Acclaimed violinist to perform with University Symphony Orchestra

Violinist Elena Urioste will join the University Symphony Orchestra on Saturday, March 5 to perform an ambitious concert program that includes Shostakovich’s Violin Concerto No. 1 in A Minor. Urioste will play the Russian composer’s lesser–known piece, a welcome challenge for the 25–year–old virtuoso who made her debut at age 13.

“The [concerto] has its own set of difficulties, but I’m excited about it. I’ve always dreamed of playing it,” said Urioste. Before she takes the Mandel Hall stage, it wouldn’t be surprising to find the young violinist eating a banana, an old practice she learned from her childhood violin teacher.

Because of the natural beta–blockers found in the fruit, many musicians eat bananas to calm pre–performance jitters. “[My teacher] would do this silly ritual.
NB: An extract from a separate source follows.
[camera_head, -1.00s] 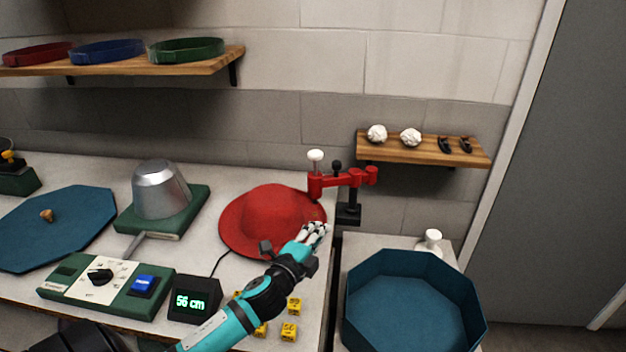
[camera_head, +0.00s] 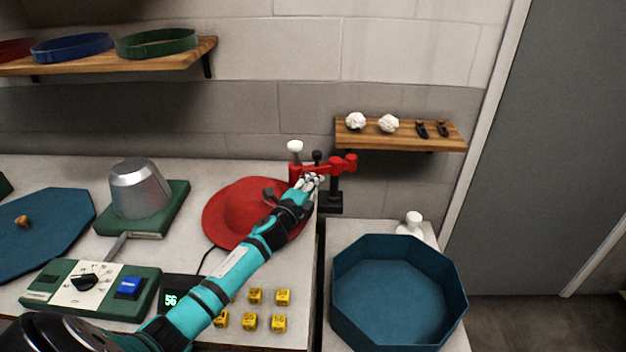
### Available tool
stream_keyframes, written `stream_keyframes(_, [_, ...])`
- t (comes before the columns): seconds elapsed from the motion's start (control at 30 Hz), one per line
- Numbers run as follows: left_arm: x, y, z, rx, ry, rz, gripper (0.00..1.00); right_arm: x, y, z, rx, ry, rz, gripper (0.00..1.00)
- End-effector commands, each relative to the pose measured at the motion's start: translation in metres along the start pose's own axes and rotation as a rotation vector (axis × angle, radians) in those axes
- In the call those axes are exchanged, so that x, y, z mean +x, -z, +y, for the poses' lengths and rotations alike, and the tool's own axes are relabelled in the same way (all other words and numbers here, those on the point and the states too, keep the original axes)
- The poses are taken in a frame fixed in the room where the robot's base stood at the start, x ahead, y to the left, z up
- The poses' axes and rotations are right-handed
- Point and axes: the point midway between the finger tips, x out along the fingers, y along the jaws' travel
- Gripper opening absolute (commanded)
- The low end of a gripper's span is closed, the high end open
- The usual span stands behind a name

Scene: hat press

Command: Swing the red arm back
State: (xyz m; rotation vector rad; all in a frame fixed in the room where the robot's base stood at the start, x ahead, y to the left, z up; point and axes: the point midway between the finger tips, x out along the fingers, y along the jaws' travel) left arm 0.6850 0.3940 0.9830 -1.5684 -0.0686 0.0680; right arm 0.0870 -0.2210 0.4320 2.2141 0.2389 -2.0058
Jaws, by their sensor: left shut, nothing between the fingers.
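The red arm (camera_head: 335,166) is a jointed bar on a black post at the back right edge of the bench. A white knob (camera_head: 295,147) stands at its left end, and a smaller black knob is beside it. My left gripper (camera_head: 313,181) is shut and empty. Its fingertips overlap the lower left part of the red arm in the head view; I cannot tell whether they touch it. The red hat (camera_head: 237,214) lies on the bench left of the gripper, partly hidden by my left arm. My right gripper is not in view.
A blue octagonal bin (camera_head: 398,338) stands right of the bench, with a white bottle (camera_head: 411,223) behind it. A metal hat block (camera_head: 139,190), a control box (camera_head: 60,290) and yellow cubes (camera_head: 255,295) are on the bench. A wooden shelf (camera_head: 440,138) hangs behind the red arm.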

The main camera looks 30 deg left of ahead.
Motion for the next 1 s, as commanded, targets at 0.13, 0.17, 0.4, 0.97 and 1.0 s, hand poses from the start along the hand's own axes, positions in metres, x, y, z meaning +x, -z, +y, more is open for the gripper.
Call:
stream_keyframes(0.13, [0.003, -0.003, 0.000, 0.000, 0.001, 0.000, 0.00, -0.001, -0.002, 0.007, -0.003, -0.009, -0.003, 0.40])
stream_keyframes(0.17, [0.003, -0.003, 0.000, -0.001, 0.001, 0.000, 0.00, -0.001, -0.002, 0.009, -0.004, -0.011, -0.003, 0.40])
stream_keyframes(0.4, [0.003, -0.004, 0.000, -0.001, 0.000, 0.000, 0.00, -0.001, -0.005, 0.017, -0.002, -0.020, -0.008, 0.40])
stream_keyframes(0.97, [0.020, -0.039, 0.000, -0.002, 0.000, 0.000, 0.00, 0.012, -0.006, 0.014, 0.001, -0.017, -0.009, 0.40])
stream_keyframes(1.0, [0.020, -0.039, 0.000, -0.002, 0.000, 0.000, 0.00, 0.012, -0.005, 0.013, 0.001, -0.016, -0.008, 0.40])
She would ‘bless’ the banana,” remembered Urioste. “I used to eat them before every performance.”

Over the years, that adds up to a lot of bananas. Since making her debut at 13 with the Philadelphia Orchestra, Urioste has performed with many of the nation’s most renowned ensembles, including the Boston Pops, the Buffalo Philharmonic, and the Cleveland Orchestra. In 2008, she was featured on the cover of Symphony magazine as a young artist to watch.

The Chicago Tribune praised her 2010 debut with the Chicago Symphony Orchestra for its “lyric sensitivity.” Chicago Sun–Times music critic Andrew Patner wrote, “If anyone has played solo pianissimos at Orchestra Hall with the hypnotic delicacy that Urioste offered, I must have been away. Let’s hear her again soon.”
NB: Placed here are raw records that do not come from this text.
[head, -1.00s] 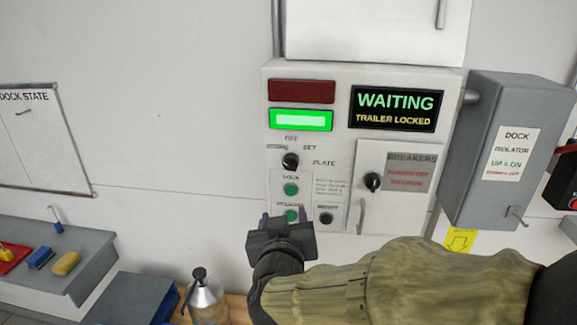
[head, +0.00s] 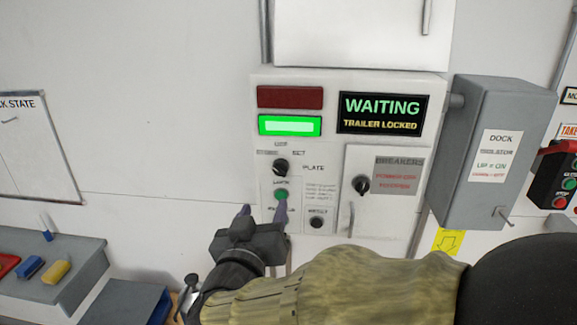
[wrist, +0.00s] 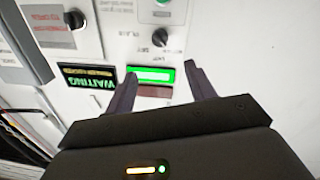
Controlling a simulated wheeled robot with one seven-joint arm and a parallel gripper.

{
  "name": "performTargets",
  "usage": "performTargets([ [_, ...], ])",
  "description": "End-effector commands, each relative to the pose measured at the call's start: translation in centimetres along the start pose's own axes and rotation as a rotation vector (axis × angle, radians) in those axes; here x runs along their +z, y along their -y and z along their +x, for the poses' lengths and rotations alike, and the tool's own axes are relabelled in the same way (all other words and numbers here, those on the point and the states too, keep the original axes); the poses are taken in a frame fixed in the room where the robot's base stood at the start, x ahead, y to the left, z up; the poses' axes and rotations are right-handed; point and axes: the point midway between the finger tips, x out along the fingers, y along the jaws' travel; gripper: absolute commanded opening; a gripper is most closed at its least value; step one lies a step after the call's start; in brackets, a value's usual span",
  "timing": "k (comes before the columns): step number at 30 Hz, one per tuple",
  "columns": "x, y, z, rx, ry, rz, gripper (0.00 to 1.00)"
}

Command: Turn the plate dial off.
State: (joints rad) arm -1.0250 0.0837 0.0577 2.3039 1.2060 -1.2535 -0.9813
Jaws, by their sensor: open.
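The plate dial (head: 281,167) is a black knob on the white control panel, with small labels around it and the word PLATE to its right. It also shows in the wrist view (wrist: 160,37), where the panel appears upside down. My gripper (head: 263,212) is open and empty, in front of the panel's lower left, below the dial in the head view. Its two fingers are apart in the wrist view (wrist: 160,80), with the dial beyond them. I see no contact with the dial. The display (head: 382,113) reads WAITING, TRAILER LOCKED.
A green LOCK button (head: 281,194) sits just below the dial, and a black button (head: 316,222) is to its lower right. The breakers knob (head: 361,185) is further right. A grey isolator box (head: 505,150) juts out at right. A grey shelf (head: 85,262) stands at left.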

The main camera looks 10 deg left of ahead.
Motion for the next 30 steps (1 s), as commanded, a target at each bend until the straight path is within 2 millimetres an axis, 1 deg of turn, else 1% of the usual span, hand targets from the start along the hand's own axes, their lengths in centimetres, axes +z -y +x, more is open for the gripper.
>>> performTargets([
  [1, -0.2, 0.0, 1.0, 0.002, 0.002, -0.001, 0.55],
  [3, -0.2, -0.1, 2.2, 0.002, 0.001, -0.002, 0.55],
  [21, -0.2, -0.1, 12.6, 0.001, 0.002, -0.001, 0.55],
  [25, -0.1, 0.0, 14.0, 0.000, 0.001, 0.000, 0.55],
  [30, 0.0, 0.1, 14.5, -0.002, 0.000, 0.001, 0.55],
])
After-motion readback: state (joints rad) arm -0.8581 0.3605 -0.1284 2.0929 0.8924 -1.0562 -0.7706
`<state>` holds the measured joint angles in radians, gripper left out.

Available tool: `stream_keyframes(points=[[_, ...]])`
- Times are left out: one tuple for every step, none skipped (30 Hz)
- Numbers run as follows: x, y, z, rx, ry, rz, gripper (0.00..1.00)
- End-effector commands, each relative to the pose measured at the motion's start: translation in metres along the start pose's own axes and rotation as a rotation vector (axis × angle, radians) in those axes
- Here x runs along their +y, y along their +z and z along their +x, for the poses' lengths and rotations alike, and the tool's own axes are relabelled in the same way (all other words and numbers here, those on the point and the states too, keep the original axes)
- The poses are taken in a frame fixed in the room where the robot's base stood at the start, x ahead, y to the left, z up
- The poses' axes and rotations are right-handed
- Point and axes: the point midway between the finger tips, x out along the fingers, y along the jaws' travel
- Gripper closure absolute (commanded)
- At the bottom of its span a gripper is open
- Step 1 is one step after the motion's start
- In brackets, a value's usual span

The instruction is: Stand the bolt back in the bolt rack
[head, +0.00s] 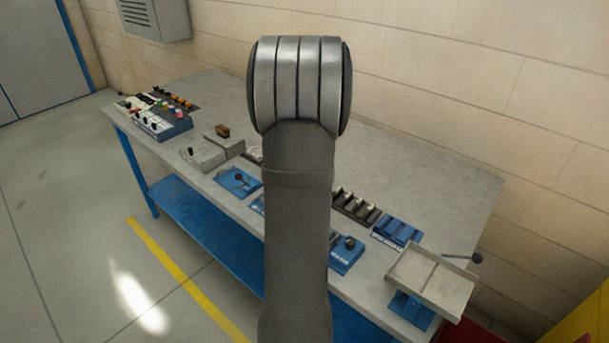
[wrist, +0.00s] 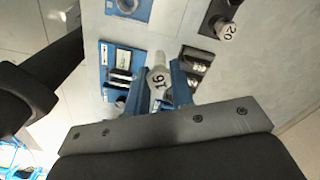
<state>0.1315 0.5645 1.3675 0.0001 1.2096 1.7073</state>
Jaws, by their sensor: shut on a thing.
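In the wrist view my gripper (wrist: 160,88) has its blue fingers shut on a pale metal bolt (wrist: 158,77) marked 16. The marked end faces the camera and a narrower part points away, toward the top of the picture. Whether the bolt touches anything below is hard to tell. In the head view my arm hides the gripper and the bolt. A dark rack (head: 356,207) with several pale pieces stands right of my arm in that view; I cannot tell for sure that it is the bolt rack.
In the wrist view a piece marked 20 (wrist: 227,31) sits in a dark holder, upper right, and a dark tray (wrist: 197,66) is right of the bolt. The head view shows a blue rack (head: 397,230), a tilted grey tray (head: 432,282) and a control box (head: 160,124) on the bench.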

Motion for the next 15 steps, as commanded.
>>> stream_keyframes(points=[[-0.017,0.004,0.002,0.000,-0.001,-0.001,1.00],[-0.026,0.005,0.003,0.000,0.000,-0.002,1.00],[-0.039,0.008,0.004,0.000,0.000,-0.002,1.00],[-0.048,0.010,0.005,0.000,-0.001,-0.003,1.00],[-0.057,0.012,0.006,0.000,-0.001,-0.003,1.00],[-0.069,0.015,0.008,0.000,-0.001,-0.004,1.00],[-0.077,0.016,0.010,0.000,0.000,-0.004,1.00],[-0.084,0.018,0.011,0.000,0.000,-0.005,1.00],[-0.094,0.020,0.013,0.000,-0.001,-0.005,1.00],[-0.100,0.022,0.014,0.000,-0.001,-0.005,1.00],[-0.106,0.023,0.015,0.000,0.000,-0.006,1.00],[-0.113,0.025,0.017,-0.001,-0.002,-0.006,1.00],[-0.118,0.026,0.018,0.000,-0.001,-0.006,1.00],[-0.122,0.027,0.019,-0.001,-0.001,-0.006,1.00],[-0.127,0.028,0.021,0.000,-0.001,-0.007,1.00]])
In addition to the Shostakovich violin concerto, the USO will perform Symphony No. 22 in B Minor by Nicolai Myaskovsky, a prolific Soviet–era composer whose symphonies often explored nationalistic themes.

The concert is presented in collaboration with the Soviet Arts Experience, a 16–month effort at cultural institutions throughout the city to highlight art that was created in response to the political conditions of the Soviet Union.

Barbara Schubert, conductor of the University Symphony Orchestra, said she deliberately chose to showcase Shostakovich’s Violin Concerto No. 1 in A Minor alongside the work of a composer like Myaskovsky, who is largely unfamiliar to American audiences. “It should not just be all the war horses,” she said. “I wanted to move beyond the one piece everybody knows.”

“We are all looking forward to the challenge,” Schubert added.

Urioste is “the perfect soloist for our situation,” said Schubert. During her visit this week, Urioste has been meeting students here on campus and in the community. She presented a lunchtime talk and performance in Fulton Recital Hall, co–sponsored by the Center for the Study of Race, Politics, and Culture, a master class at the Merit School of Music and a master class for UChicago students.

Urioste, who is of Mexican–Basque heritage, has been active in the Sphinx Organization, which aims to build diversity in classical music. “I didn’t really think about the fact that I was a minority classical musician until I became affiliated with the Sphinx Organization. But I realized there was a whole network of black and Latino classical musicians, and I got excited about being a part of that,” she said. “I do feel a responsibility to play for kids in schools who might not otherwise get the chance to hear a violin. It’s fun being an ambassador.”

Elena Urioste performs with the University Symphony Orchestra at 8:00pm in Mandel Hall. Donations ($10 for adults, $5 for students and children under 12) are accepted at the door.